Rückbindung an menschliche Erfahrung

Humes besondere philosophische Leistung bestand in der Konzeption des Empirismus, also jenes Denkens, das sich auf die menschliche Erfahrung beruft, die auf der Sinnlichkeit und den Emotionen beruht. Hume war fest davon überzeugt, dass eine Philosophie, die die menschliche Erfahrung gering schätzt, schädlich sei. Der Philosoph sollte sich nicht in den Elfenbeinturm der einsamen Reflexion zurückziehen, so lautete sein Anspruch, sondern sich vor allem um das Allgemeinwohl kümmern.
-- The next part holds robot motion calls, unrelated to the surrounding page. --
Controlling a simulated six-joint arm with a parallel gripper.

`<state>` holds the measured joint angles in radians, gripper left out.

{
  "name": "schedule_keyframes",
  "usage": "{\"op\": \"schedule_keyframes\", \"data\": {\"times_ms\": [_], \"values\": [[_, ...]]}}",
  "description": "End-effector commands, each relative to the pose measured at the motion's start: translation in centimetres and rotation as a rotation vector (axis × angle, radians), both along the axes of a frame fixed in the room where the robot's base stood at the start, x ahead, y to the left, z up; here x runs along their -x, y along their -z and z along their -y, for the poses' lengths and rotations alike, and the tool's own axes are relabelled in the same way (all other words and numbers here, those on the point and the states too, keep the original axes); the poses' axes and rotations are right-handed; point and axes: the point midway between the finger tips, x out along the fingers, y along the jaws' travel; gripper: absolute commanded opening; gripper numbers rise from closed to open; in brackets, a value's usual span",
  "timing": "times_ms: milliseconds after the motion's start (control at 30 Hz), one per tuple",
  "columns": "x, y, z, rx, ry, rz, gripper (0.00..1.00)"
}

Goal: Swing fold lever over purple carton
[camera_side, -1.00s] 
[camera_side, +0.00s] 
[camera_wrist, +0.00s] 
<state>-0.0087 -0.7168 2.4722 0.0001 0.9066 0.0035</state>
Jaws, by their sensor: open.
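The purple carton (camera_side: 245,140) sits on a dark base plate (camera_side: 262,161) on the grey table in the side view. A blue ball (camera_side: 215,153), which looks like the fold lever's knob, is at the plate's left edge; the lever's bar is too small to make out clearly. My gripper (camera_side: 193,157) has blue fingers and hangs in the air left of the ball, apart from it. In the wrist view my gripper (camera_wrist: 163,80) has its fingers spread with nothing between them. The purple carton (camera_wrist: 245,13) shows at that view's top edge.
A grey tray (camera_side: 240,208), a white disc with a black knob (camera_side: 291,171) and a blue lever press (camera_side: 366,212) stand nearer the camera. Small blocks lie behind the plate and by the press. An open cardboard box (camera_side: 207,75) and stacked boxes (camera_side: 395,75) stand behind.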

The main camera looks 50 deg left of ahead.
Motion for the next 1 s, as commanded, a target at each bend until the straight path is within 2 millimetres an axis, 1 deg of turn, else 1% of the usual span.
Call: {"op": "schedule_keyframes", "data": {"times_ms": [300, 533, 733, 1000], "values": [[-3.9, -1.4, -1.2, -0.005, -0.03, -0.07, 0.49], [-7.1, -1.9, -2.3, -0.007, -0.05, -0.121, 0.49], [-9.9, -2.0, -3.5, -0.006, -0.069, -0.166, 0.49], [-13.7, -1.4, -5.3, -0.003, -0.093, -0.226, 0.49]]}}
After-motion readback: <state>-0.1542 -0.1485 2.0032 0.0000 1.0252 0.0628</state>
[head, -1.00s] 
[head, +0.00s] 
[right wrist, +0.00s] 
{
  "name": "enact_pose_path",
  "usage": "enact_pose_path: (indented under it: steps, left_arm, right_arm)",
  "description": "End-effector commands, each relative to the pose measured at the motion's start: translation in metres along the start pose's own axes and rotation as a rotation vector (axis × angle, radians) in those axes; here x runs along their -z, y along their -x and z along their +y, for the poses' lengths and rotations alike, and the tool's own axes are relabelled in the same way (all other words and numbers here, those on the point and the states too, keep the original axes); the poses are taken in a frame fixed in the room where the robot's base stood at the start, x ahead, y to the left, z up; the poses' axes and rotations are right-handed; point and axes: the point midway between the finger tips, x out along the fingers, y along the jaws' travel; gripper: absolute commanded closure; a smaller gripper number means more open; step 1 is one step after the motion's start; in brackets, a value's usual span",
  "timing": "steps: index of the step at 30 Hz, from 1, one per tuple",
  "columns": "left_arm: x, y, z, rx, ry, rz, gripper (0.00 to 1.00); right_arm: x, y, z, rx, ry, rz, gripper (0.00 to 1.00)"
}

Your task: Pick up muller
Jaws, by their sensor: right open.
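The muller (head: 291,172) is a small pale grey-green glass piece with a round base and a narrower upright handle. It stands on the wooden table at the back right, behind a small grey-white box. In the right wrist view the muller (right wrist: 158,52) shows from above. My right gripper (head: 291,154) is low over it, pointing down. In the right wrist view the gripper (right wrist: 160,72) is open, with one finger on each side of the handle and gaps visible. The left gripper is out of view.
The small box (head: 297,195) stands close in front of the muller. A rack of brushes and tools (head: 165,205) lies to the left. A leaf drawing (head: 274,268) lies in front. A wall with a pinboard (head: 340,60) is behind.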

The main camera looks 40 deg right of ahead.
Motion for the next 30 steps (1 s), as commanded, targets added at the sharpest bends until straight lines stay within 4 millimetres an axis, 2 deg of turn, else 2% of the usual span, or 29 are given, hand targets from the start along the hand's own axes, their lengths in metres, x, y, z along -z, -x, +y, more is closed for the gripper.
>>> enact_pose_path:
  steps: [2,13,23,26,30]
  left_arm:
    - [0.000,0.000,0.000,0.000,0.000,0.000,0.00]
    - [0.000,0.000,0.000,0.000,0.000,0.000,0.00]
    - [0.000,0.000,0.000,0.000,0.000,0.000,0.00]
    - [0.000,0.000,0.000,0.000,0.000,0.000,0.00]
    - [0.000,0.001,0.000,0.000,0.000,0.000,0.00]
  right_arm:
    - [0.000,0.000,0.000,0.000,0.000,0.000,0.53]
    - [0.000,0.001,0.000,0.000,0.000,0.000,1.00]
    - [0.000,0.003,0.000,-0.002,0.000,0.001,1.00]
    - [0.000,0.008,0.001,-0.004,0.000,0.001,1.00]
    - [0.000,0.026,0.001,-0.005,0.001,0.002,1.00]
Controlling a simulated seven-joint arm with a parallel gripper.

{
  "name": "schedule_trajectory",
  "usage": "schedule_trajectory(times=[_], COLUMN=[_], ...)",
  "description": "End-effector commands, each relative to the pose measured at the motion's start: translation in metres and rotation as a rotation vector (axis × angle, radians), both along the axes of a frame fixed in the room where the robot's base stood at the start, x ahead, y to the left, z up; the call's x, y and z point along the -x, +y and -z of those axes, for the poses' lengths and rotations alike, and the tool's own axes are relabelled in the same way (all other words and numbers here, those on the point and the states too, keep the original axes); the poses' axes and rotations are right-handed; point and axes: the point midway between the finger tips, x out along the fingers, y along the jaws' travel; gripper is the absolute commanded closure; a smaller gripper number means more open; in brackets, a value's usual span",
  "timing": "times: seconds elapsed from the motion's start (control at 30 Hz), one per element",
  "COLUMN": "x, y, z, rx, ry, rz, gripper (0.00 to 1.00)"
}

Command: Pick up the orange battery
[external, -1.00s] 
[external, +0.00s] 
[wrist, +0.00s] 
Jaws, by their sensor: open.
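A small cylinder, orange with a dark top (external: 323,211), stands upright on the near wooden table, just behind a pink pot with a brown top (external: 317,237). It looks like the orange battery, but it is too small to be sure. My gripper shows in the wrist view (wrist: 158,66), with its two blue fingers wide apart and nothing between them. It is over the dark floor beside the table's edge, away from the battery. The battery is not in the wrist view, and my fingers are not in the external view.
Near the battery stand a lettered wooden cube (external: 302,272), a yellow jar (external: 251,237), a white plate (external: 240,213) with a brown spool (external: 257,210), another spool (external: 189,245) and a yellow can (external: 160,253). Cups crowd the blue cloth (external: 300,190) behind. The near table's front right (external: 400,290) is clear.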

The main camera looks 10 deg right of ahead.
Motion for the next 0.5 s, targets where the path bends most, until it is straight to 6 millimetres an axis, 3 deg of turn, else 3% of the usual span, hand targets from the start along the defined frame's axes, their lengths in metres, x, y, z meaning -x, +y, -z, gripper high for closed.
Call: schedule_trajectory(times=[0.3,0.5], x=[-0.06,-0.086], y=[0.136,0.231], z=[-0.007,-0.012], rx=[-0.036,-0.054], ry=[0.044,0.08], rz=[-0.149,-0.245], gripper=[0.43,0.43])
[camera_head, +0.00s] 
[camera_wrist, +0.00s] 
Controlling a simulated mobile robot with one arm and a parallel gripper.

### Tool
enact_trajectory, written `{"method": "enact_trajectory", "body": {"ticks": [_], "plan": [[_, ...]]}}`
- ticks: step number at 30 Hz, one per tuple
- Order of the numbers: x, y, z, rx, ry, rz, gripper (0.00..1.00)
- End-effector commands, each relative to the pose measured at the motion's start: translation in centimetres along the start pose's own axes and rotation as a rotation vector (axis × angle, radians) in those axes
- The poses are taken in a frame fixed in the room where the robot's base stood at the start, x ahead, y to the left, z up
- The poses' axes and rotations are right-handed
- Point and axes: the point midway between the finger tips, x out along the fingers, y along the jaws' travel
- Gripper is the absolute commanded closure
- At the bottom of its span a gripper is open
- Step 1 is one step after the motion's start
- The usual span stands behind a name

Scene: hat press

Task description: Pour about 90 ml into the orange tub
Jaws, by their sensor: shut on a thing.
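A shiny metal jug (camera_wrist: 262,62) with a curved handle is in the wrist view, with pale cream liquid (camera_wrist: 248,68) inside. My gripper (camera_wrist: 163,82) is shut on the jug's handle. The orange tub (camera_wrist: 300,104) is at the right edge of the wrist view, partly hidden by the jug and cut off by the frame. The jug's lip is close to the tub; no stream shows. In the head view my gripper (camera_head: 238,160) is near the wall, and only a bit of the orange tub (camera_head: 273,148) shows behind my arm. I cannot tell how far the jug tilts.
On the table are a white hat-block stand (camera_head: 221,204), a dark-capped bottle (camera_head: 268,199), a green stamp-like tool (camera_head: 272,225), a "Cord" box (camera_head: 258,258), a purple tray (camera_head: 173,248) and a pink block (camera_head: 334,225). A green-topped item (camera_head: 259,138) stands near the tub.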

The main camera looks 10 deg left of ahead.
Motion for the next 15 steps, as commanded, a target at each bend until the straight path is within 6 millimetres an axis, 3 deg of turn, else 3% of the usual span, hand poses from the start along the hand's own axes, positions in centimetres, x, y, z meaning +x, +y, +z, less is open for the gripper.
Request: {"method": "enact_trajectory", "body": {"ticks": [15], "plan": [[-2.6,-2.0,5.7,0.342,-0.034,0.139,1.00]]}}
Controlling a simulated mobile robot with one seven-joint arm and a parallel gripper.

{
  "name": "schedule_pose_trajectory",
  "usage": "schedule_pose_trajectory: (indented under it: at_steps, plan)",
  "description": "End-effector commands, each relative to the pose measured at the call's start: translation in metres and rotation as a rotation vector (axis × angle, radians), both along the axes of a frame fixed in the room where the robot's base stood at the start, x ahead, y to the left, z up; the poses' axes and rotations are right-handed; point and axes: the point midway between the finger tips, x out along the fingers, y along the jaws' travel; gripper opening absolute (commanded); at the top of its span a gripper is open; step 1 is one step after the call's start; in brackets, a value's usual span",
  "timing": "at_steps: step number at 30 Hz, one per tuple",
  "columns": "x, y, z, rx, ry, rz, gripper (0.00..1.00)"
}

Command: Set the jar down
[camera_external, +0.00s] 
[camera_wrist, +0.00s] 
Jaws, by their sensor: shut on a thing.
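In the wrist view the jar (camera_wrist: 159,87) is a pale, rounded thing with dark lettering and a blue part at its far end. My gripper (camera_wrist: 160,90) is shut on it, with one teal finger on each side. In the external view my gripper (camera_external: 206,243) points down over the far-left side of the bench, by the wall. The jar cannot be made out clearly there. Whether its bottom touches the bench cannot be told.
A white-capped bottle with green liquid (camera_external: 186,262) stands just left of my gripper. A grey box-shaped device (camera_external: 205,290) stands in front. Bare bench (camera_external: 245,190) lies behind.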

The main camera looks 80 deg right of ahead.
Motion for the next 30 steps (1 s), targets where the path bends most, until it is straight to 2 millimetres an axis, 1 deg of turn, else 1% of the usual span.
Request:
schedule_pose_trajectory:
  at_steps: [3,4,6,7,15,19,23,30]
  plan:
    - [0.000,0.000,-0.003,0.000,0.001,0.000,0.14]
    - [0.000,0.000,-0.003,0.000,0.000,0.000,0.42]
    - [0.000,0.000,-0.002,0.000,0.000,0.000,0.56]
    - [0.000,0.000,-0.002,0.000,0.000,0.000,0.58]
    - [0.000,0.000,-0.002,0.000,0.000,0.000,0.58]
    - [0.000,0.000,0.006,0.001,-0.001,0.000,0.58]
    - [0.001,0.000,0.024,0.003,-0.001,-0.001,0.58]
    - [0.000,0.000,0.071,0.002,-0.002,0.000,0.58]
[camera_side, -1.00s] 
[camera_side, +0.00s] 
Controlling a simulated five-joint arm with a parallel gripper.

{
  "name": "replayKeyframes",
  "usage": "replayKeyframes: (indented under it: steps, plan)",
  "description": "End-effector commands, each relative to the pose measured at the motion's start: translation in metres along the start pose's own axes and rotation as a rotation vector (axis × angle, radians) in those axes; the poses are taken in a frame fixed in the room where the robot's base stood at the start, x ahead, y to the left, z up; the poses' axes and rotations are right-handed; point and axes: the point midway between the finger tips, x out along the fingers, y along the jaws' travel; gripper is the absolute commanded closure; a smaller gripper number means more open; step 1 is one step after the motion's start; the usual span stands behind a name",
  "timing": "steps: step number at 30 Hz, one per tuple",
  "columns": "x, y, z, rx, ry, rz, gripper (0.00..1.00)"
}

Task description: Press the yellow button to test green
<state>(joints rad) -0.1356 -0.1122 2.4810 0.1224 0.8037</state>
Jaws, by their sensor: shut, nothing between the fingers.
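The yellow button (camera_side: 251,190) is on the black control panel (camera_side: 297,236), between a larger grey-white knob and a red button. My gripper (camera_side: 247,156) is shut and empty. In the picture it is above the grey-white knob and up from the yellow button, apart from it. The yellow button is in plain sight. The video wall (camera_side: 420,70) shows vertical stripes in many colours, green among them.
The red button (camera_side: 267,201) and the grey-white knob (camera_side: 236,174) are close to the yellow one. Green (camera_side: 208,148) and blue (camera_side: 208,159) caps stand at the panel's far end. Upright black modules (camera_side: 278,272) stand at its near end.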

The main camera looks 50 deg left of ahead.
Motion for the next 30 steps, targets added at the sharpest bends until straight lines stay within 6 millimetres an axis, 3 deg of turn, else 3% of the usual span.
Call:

Dabei dürfe er auch sein körperliches und seelisches Wohlbefinden nicht außer Acht lassen. Um des Denkens willen wollte er niemals auf die Vergnügungen des Lebens verzichten, bekannte Hume offenherzig. Der Hauptgegenstand seines Philosophierens war die menschliche Natur; sie sollte im Sinne einer Anthropologie sorgfältig erforscht werden, um daraus die Grundlagen für eine Moralphilosophie abzuleiten.

Geboren wurde David Hume am 7. Mai 1711 in der schottischen Hauptstadt Edinburgh als Sohn einer verarmten adeligen Familie. Sein Vater verstarb sehr früh; seine streng religiöse Mutter erzog ihn rigoros nach den Grundsätzen des Calvinismus, den er als eine Art von Dressur erlebte. So erstellte er als Kind einen Katalog, in dem er seine Laster aufzählte. Die frühe Bekanntschaft mit der fanatischen Religion des Calvinismus war die Grundlage für Humes lebenslange, tiefgehende Abneigung gegen jede Form der religiösen Indoktrination, die für ihn eine Vergewaltigung der menschlichen Natur darstellte. Er sprach von theologischen Unsinnigkeiten, die selbst von gebildeten Menschen kritiklos akzeptiert würden und ein kritisches Denken verhinderten. Ab 1726 studierte Hume Rechtswissenschaften an der Universität Edinburgh, brach jedoch bald das Studium ab und vertiefte sich in theologische und philosophische Werke. Dies tat er so intensiv, dass körperliche Beschwerden und Depressionen auftraten. Bald erkannte er die Ursache seiner Leiden. Hume streifte das Korsett der philosophischen Abstraktionen ab und führte nunmehr ein Leben, das von sinnlichen Erfahrungen und von leiblichen Genüssen bestimmt wurde.

Sein weiteres Leben widmete er einem Projekt, das man in der Geistesgeschichte als Aufklärung - "Enlightenment“ oder "les Lumières“ - bezeichnet. Diese philosophische und literarische Strömung, zu der Voltaire, Diderot, Baron d’Holbach oder Immanuel Kant zählten, war von der Hoffnung beseelt, dass sich die Lage der Menschheit allmählich verbessern würde. Mit einem Großteil der französischen Aufklärer wurde Hume im Jahr 1763 gut bekannt. Sein tolerantes, menschenfreundliches Wesen machte ihn bald zum Liebling dieser Leute, die sich in den Salons trafen. So notierte Hume, dass er in den Pariser Zirkeln nichts als Ambrosia und Nektar trinke, nichts als Weihrauch atme und auf Blumen wandle.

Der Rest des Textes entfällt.